Der Kläger war bei einer Catering-Tochtergesellschaft der Lufthansa beschäftigt. Mit ihm war eine Abrufarbeitszeit von 40 Stunden pro Monat vereinbart, darüberhinausgehende Arbeitsstunden sollten mit dem durchschnittlichen Tarifentgelt vergütet werden. Tatsächlich arbeitete der Kläger weit über das vereinbarte Stundenbudget hinaus. In den letzten 10 Jahren vor dem Ausscheiden lag seine monatliche Arbeitszeit zwischen 114 und 170 Stunden, über weite Phasen entsprach sie der Normalarbeitszeit eines Vollzeitbeschäftigten.

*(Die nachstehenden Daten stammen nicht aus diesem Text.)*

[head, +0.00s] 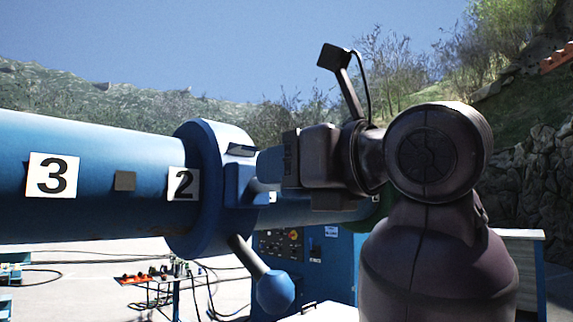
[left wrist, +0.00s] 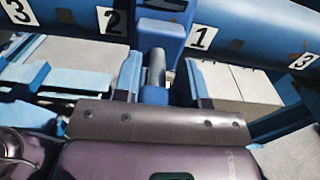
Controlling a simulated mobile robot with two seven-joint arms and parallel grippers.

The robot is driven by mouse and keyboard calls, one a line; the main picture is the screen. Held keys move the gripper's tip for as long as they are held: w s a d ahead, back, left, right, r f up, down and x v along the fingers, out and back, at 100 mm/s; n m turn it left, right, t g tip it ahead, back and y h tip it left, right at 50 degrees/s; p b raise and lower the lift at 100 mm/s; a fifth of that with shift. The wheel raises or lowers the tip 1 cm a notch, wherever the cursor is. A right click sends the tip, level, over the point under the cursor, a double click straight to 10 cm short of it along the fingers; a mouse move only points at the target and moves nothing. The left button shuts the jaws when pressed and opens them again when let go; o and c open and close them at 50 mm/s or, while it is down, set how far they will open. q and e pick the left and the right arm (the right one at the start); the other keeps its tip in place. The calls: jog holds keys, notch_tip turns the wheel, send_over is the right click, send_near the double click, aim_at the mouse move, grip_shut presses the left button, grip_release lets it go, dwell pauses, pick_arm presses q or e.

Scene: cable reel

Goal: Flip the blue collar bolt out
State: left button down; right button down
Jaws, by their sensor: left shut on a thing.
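A blue collar (head: 205,180) sits around a long blue tube (head: 90,150); it also shows in the left wrist view (left wrist: 160,36). A blue block stands out from the collar's side (head: 238,186). Below it, a grey rod (head: 248,254) slants down to a blue ball (head: 275,291). My left gripper (head: 268,165) is at the collar's right side, above the ball. In the left wrist view a grey rod (left wrist: 156,66) shows between its blue fingers. It is shut on the blue collar bolt; the exact contact is hidden. My right gripper is not in view.
Number plates 3 (head: 53,175) and 2 (head: 183,183) are on the tube. A blue control cabinet (head: 320,255) stands behind. A small table (head: 150,282) with red parts and cables stands at the lower left. A stone wall rises at the right.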

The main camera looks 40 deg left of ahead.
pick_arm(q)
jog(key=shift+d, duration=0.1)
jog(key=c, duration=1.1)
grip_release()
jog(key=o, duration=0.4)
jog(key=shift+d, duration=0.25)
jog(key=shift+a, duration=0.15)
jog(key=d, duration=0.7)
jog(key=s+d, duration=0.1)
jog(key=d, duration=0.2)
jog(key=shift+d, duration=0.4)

Für den Kläger galten die Betriebsrenten-Tarifverträge der Lufthansa, nach denen nur die vereinbarte Regelarbeitszeit für die Betriebsrentenberechnung zugrunde zu legen war, nicht aber Mehrarbeit/Überstunden. Dementsprechend berechnete die beklagte Arbeitgeberin die Höhe der Betriebsrente auch nur auf Basis der vereinbarten 40 Stunden pro Monat. Der Kläger hingegen machte geltend, seine Betriebsrente sei auf der Basis der tatsächlich durchschnittlich geleisteten Arbeitsstunden zu berechnen. Arbeitsgericht und LAG wiesen die Klage ab.

Entscheidung

Die Revision des Klägers hatte beim BAG Erfolg.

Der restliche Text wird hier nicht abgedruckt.